> INFORMATION SHOWN
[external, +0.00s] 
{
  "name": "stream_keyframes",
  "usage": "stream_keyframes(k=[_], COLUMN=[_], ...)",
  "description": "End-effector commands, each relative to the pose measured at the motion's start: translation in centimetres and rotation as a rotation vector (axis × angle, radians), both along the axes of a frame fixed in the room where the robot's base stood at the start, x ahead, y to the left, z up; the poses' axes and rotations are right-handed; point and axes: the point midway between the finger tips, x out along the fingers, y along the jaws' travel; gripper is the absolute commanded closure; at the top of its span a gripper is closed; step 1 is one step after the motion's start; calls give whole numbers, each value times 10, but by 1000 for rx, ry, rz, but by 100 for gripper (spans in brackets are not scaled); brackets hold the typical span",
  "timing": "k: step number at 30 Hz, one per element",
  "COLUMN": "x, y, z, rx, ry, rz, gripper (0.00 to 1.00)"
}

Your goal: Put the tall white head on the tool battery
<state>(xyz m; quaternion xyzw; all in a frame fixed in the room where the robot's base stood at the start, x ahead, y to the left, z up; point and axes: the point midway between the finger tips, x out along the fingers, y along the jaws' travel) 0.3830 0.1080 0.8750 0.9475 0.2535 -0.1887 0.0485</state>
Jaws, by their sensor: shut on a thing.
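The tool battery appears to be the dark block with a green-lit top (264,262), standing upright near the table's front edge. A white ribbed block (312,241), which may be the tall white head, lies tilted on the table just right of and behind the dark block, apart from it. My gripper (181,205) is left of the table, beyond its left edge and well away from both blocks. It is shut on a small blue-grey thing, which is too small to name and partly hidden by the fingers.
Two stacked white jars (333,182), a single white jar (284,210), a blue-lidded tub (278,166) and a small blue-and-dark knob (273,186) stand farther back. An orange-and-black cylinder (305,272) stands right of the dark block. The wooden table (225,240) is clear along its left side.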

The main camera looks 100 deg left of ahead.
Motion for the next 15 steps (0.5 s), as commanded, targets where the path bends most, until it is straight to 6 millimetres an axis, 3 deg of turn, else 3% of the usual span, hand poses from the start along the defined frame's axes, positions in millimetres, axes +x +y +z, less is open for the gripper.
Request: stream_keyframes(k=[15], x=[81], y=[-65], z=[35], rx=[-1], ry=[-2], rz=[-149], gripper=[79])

> DIRECTIVE
Give the listing above again, word for word.

> RESPONSE TO THIS TASK
[external, +0.00s] 
{
  "name": "stream_keyframes",
  "usage": "stream_keyframes(k=[_], COLUMN=[_], ...)",
  "description": "End-effector commands, each relative to the pose measured at the motion's start: translation in centimetres and rotation as a rotation vector (axis × angle, radians), both along the axes of a frame fixed in the room where the robot's base stood at the start, x ahead, y to the left, z up; the poses' axes and rotations are right-handed; point and axes: the point midway between the finger tips, x out along the fingers, y along the jaws' travel; gripper is the absolute commanded closure; at the top of its span a gripper is closed; step 1 is one step after the motion's start; calls give whole numbers, each value times 10, but by 1000 for rx, ry, rz, but by 100 for gripper (spans in brackets are not scaled); brackets hold the typical span",
  "timing": "k: step number at 30 Hz, one per element",
  "COLUMN": "x, y, z, rx, ry, rz, gripper (0.00 to 1.00)"
}

Your goal: Put the tall white head on the tool battery
<state>(xyz m; quaternion xyzw; all in a frame fixed in the room where the robot's base stood at the start, x ahead, y to the left, z up; point and axes: the point midway between the finger tips, x out along the fingers, y along the jaws' travel) 0.3830 0.1080 0.8750 0.9475 0.2535 -0.1887 0.0485</state>
Jaws, by their sensor: shut on a thing.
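The tool battery appears to be the dark block with a green-lit top (264,262), standing upright near the table's front edge. A white ribbed block (312,241), which may be the tall white head, lies tilted on the table just right of and behind the dark block, apart from it. My gripper (181,205) is left of the table, beyond its left edge and well away from both blocks. It is shut on a small blue-grey thing, which is too small to name and partly hidden by the fingers.
Two stacked white jars (333,182), a single white jar (284,210), a blue-lidded tub (278,166) and a small blue-and-dark knob (273,186) stand farther back. An orange-and-black cylinder (305,272) stands right of the dark block. The wooden table (225,240) is clear along its left side.

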The main camera looks 100 deg left of ahead.
Motion for the next 15 steps (0.5 s), as commanded, targets where the path bends most, until it is straight to 6 millimetres an axis, 3 deg of turn, else 3% of the usual span, hand poses from the start along the defined frame's axes, positions in millimetres, axes +x +y +z, less is open for the gripper.
Request: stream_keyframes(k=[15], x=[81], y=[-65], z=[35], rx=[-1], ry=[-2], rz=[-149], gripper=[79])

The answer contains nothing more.